At the room's dedication President Wright said: "The opening of this room, located at the heart of the student community, with its Energy Star products, is a wonderfully imaginative tool for teaching our environmental responsibilities. As an institution we have strived to institutionalize policies and practices that support a responsible, sustainable, and respectful use of resources."

Joining Wright were James Larimore, Dean of the College; Berry Scherr, Provost; John Gratiot, Associate Vice President for Facilities Operation and Management; and Brent Reidy '05, coordinator of Dartmouth's Environmental Conservation Organization, one of the groups that oversaw the project.

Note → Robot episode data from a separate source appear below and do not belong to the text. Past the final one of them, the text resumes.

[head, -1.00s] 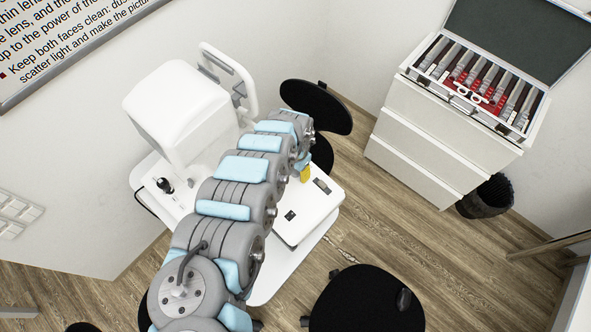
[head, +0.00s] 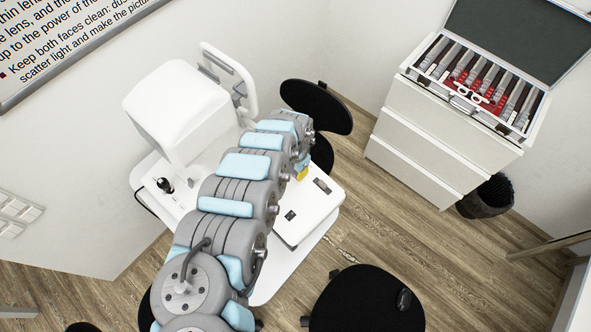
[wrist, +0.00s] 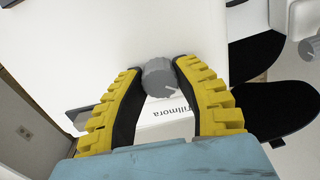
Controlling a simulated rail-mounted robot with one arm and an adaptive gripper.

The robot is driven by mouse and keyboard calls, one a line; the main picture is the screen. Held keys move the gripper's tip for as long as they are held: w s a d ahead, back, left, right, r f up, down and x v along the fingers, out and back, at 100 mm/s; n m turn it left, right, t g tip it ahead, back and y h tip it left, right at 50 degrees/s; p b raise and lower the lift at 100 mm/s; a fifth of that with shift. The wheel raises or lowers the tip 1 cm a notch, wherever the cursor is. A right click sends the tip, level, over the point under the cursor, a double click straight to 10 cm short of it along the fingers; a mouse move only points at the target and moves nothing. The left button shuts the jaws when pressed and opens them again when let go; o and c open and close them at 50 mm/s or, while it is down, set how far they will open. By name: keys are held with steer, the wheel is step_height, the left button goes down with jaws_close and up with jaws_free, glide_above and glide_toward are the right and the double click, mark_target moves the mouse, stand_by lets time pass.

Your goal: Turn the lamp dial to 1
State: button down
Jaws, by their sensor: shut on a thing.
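The lamp dial (wrist: 159,78) is a grey round knob with a pointer line on its face, on a white box with dark lettering. In the wrist view my gripper (wrist: 160,72) has its yellow, black-lined fingers on both sides of the dial, shut on it near the tips. The pointer line slants to the lower right in this view. I see no scale numbers, so the setting cannot be read. In the head view my arm hides the dial, and only a bit of yellow finger shows at my gripper (head: 302,173) above the white table unit.
A white eye-test machine (head: 180,118) stands left of my arm on a white table (head: 275,283). A black joystick (head: 165,185) is at its left. Black stools (head: 367,300) stand around. A drawer cabinet (head: 430,140) with an open lens case (head: 478,85) is at the right.

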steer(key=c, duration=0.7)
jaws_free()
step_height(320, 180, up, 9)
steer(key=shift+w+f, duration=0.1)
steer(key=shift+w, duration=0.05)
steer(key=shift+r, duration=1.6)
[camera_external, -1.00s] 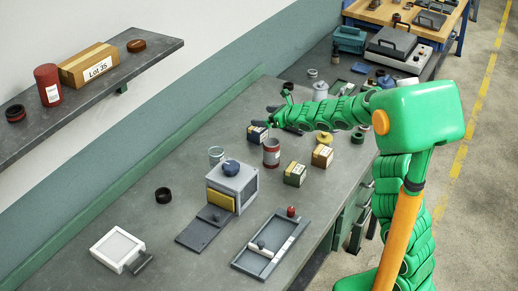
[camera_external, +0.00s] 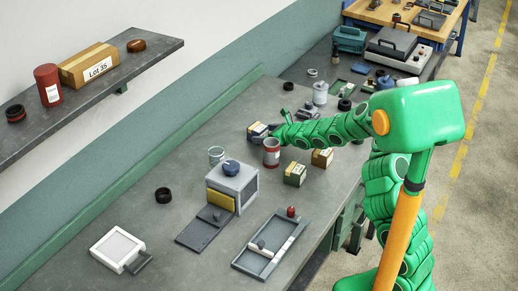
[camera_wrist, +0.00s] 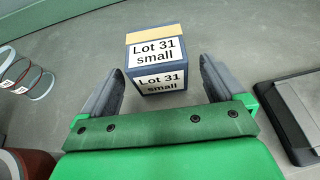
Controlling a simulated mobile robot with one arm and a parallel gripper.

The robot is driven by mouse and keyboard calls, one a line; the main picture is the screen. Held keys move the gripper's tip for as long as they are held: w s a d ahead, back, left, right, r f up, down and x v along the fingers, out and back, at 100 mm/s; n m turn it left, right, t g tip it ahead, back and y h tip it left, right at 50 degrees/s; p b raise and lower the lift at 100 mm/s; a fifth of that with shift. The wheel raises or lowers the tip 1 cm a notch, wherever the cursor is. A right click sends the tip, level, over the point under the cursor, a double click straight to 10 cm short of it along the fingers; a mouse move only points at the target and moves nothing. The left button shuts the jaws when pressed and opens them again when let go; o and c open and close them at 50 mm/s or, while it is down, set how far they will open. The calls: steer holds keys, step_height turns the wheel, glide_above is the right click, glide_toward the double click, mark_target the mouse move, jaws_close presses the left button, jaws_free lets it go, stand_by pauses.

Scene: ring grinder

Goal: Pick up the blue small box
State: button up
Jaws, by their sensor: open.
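The blue small box (camera_wrist: 156,84) has a tan strip on top and white labels reading "Lot 31 small". It sits on the grey bench in the wrist view, just ahead of my gripper and partly between its fingertips. In the external view the box (camera_external: 257,130) is beside my gripper (camera_external: 262,131) and partly hidden by it. My gripper (camera_wrist: 162,74) is open, with one grey finger to the left of the box and one to the right. I cannot tell whether either finger touches it.
A red-and-white can (camera_external: 271,153) stands close in front of the gripper. A clear jar (camera_external: 217,155) and a grey machine (camera_external: 238,186) are nearer. The bench behind the box is clear.

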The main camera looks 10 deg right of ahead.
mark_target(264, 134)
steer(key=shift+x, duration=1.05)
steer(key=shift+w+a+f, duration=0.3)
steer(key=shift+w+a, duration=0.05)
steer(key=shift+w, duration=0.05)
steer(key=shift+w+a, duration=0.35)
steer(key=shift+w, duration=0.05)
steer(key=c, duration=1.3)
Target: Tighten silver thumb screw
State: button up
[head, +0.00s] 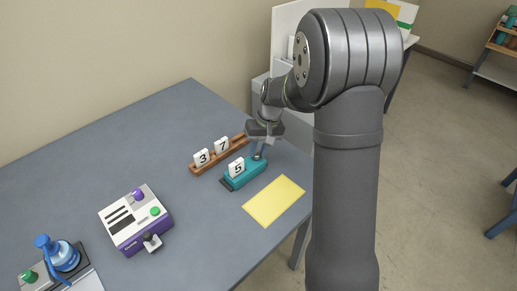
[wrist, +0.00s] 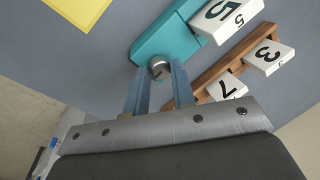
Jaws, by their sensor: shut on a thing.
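The silver thumb screw (wrist: 159,69) is a small round metal knob at the end of a teal block (wrist: 150,45). In the wrist view it sits between the tips of my gripper's two blue-grey fingers (wrist: 159,76). My gripper is shut on the screw. In the head view my gripper (head: 260,150) points down at the far right end of the teal block (head: 246,175); the screw is too small and covered there to make out. A white tile with a 5 (head: 237,168) stands on the teal block.
A wooden rack (head: 212,160) with tiles 3 (head: 202,158) and 7 (head: 222,145) stands close behind the teal block. A yellow sheet (head: 273,201) lies in front. A white and purple box (head: 136,220) and a blue device (head: 62,256) are at left. The grey table (head: 150,130) between is clear.

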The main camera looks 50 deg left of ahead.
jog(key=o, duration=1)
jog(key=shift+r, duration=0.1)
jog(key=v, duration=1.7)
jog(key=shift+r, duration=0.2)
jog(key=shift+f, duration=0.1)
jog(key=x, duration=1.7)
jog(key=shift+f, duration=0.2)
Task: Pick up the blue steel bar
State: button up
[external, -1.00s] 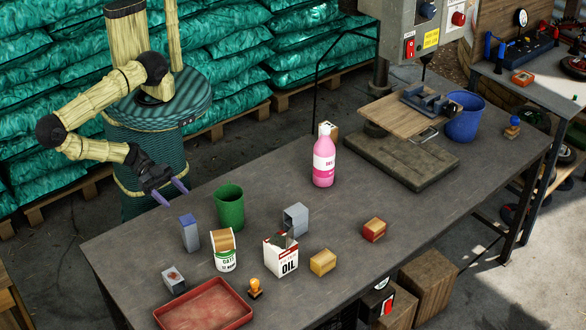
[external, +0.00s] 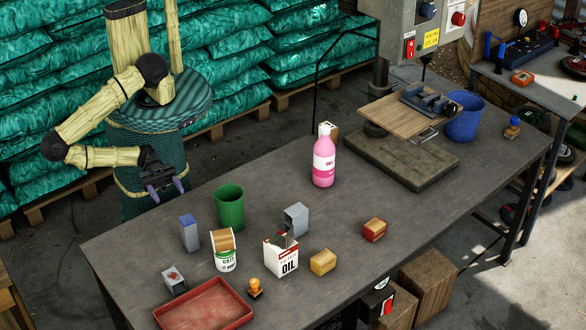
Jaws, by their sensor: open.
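A blue-grey upright bar (external: 189,233) stands on the workbench (external: 330,225) near its left edge, just left of the green cup. My gripper (external: 167,193) is open and empty, with two purple fingers. It is at the bench's left edge, above and behind the bar and apart from it. A hollow grey-blue block (external: 295,219) also stands on the bench, right of the green cup.
Close to the bar are a green cup (external: 230,207), a white-green can (external: 225,254), a small grey block (external: 174,280) and a red tray (external: 205,305). An oil can (external: 281,258) and pink bottle (external: 324,163) stand further right.

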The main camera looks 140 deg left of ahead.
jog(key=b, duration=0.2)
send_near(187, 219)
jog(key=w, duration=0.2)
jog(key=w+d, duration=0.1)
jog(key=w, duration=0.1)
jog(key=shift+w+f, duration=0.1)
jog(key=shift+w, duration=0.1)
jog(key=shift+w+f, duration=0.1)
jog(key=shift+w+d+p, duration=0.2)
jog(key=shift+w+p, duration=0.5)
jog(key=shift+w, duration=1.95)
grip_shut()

"I hope that every student, old or new, will contemplate their actions and be conscious of the environmental implications of each and every decision they make," said Reidy. "This model residence hall room can serve as an example of small changes we can all make to our lifestyles that sum to make a difference."

Reidy noted that Freya Sachs '04, Sylvia Chi '05 and Cat Roberts '05, all interns for Resource Working Group, were integral to the project's completion.

"The creation of the model residence hall room is a vivid example of what is possible when student energy and administrative support come together," said Larimore. "Anne and Vicki are leaders in expanding the mission of residential education at Dartmouth, literally using their dorm room as a venue to educate their peers about the personal choices they make every day that have an impact on the environment."

Scherr noted in particular the efforts of Gratiot and of Larry Litten, Director of Institutional Research, who as co-chairs of the Resource Working Group, "have helped to implement various initiatives that both educate people broadly and that alleviate the College's impact on the environment."

The project was sponsored by Dartmouth's Resource Working Group, the Office of Residential Life and the Environmental Conservation Organization.